→ **Set task**
Single out the lines of the material that contain "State" and copy them.

--- Excerpted data ---

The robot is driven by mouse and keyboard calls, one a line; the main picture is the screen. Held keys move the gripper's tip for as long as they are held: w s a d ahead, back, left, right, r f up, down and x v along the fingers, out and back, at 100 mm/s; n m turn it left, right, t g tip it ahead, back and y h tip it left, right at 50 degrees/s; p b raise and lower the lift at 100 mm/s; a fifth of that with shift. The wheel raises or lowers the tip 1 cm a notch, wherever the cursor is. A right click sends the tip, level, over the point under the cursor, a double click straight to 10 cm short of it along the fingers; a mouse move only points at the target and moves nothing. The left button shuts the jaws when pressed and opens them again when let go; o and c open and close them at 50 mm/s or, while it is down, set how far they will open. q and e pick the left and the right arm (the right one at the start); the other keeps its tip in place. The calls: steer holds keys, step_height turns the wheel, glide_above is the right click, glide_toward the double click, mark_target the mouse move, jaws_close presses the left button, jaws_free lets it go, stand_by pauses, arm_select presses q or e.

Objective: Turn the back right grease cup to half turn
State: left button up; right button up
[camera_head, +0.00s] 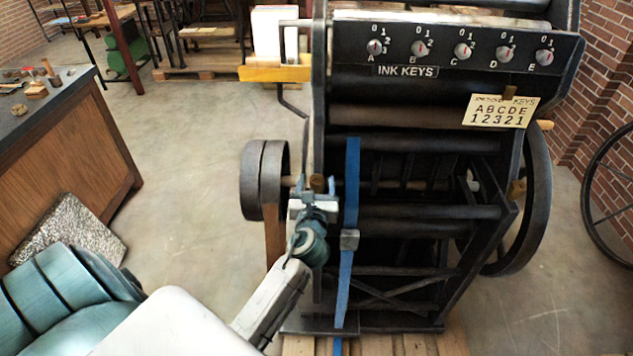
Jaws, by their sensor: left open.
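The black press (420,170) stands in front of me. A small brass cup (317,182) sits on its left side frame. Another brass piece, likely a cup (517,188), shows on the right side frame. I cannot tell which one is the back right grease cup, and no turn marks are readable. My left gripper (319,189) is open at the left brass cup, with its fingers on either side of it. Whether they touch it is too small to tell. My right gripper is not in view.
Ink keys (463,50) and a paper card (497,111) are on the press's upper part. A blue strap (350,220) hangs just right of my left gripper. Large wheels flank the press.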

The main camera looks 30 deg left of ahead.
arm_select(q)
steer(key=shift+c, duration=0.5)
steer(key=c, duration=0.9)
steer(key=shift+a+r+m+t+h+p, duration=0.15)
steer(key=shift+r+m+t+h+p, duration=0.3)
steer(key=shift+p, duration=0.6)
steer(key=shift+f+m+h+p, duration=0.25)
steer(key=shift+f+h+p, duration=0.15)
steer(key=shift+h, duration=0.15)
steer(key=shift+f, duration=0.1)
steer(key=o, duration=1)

---
--- Excerpted data ---

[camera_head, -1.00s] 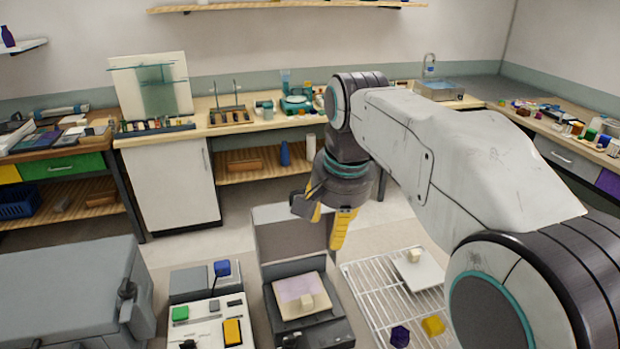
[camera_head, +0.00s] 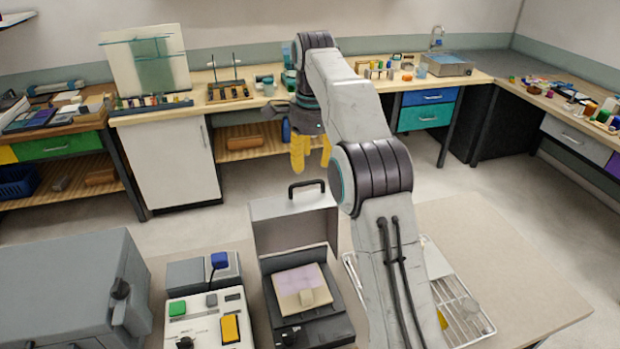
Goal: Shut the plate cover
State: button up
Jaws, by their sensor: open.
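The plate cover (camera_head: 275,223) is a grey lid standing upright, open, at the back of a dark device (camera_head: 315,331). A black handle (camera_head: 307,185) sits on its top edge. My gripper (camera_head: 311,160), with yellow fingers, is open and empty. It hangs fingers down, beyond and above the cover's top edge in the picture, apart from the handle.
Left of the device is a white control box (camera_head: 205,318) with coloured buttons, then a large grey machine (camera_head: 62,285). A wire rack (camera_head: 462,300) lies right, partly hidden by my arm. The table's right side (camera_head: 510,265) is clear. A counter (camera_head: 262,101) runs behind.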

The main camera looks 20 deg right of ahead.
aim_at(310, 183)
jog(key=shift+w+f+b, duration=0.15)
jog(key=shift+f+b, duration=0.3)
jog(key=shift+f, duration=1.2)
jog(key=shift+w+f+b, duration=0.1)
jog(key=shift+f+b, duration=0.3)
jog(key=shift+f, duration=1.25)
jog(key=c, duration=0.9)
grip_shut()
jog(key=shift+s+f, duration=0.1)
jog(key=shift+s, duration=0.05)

---

→ **Exercise result**
State: left button up; right button up
State: button up

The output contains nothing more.